Peter Kraus, the former chairman and CEO of AllianceBernstein, believes the active-management model is broken.
"The existing model, in almost all cases, rewards people whether or not they perform," Kraus said in an interview for the Delivering Alpha Newsletter. "As assets grow, you earn more money. Well, clients don't actually hire us to grow assets; they hire us to perform."
So, when he started Aperture Investors four years ago, he structured the fee structure to tilt more toward performance and away from a percentage of assets managed.
Aperture charges its investors a 30 percent performance fee – higher than the industry standard, which is around 20 percent. But then, its management fee is commensurate with that of a relevant ETF. And the performance fee is charged for returns above that benchmark.

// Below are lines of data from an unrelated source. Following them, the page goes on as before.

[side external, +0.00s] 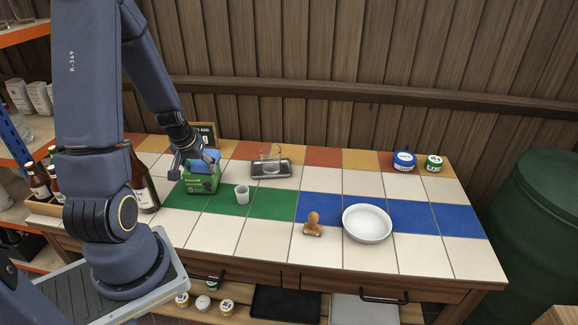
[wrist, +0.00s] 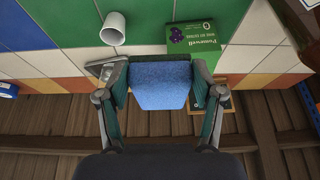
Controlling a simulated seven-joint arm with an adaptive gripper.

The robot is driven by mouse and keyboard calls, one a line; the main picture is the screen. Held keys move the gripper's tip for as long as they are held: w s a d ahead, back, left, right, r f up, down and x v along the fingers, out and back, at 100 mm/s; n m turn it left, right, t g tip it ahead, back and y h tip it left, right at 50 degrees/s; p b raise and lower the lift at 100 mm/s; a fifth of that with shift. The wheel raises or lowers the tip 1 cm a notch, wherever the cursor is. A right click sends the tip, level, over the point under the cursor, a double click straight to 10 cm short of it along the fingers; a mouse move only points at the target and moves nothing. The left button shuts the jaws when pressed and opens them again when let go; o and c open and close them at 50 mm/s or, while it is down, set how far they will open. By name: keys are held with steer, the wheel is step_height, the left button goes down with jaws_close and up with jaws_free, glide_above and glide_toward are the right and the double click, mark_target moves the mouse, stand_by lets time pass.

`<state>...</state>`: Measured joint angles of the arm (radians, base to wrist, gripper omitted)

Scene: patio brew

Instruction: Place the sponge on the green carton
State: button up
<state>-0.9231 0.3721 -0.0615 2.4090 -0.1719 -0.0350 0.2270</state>
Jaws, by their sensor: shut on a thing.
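My gripper (side external: 188,162) is shut on a blue sponge (wrist: 160,84), with a finger on each side of it in the wrist view. In the side view the sponge (side external: 210,156) shows right at the top of the green carton (side external: 202,183). I cannot tell whether they touch. The carton stands upright on the tiles; in the wrist view the carton (wrist: 209,42) lies beyond the sponge and to its right, partly covered by the sponge and a finger.
A white cup (side external: 242,194) stands just right of the carton. A brown bottle (side external: 146,192) is close on the left, and a small framed sign (side external: 205,132) stands behind. A stamp (side external: 313,225) and white bowl (side external: 367,223) are farther right.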

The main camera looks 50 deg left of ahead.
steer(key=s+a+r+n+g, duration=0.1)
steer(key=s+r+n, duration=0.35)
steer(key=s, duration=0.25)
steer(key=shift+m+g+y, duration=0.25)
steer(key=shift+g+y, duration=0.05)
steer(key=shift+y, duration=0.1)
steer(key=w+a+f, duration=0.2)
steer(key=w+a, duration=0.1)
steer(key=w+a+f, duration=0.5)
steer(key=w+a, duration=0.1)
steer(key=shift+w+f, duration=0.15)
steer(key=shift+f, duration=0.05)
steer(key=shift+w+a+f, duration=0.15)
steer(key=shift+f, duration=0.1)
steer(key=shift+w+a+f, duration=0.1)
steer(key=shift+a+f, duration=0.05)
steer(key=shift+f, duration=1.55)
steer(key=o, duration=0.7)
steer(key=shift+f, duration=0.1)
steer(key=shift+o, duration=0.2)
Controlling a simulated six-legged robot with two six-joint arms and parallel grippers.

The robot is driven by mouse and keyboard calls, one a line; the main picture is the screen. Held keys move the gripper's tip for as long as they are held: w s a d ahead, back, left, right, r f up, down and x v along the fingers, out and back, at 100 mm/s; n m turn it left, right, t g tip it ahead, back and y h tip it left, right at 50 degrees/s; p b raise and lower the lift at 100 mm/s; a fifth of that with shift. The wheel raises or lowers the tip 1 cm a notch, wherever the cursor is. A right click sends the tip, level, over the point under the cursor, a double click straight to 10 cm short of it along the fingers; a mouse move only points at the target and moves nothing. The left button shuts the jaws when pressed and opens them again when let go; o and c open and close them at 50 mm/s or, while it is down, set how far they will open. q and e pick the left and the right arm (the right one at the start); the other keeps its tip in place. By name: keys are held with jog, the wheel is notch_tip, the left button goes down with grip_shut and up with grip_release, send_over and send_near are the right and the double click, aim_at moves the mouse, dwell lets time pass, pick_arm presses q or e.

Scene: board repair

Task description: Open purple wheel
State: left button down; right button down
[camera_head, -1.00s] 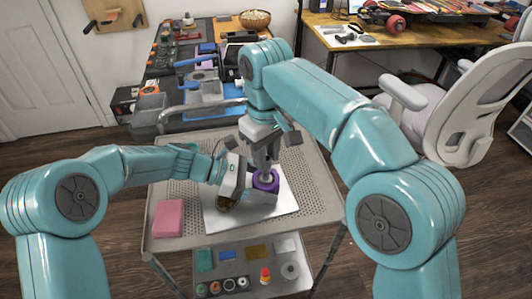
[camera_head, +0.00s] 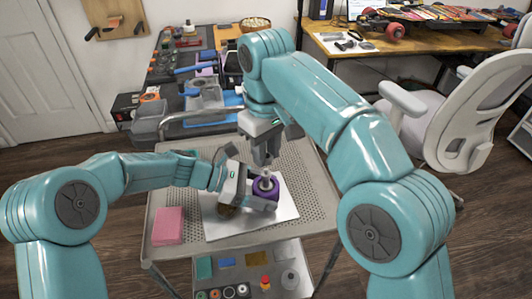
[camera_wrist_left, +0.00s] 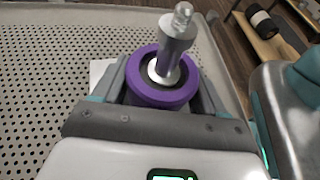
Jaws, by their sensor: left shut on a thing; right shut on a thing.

Its largest fund, managing nearly $1 billion as of Aug. 12, focuses on credit opportunities, and has outperformed its benchmark by 93 basis points since inception in May 2019. About half of the firm's funds have delivered alpha for investors, according to performance figures obtained by CNBC.
With so much on the line to deliver return, we asked Kraus how he was putting capital to work. He said it's been a lot of bottom-up fundamental work.
"In the equity strategies, we are, what you would expect, highly research dependent, looking for specific opportunities with companies that we think have long-term growth, or undervalued and will accelerate their value over time," Kraus said. "It's fundamental research to find credits, and obviously being careful about the market because, you know, credit markets tend to be more macro-driven."
Kraus said in the one hedge fund it runs, it's pretty close to neutral in terms of positioning – not net long nor net short. And the funds, in general, do not take on much leverage.
So, it's incumbent on the managers to structure their portfolios to beat its indexes. With management fees so low, we asked whether Aperture was able to "keep the lights on" – the industry trope used to justify the usual 2 percent of assets it tends to charge.
"How many assets do you need to keep the lights on?" Kraus said. "And once you have the lights on, then do you need to keep charging a fixed fee? Because your incentive is just to continue to gather assets."
Aperture has about $3.8 billion under management – roughly the same as when it first launched back in 2018. He said clients appreciate the model for its "clarity" against the backdrop of capital moving from active to passive. He added that allocators would rather not pay a performance fee for the beta their money is exposed to.
"I'm incentivized as the owner of the business identically with the client," he said. "I don't make much money – if any money, unless we actually perform."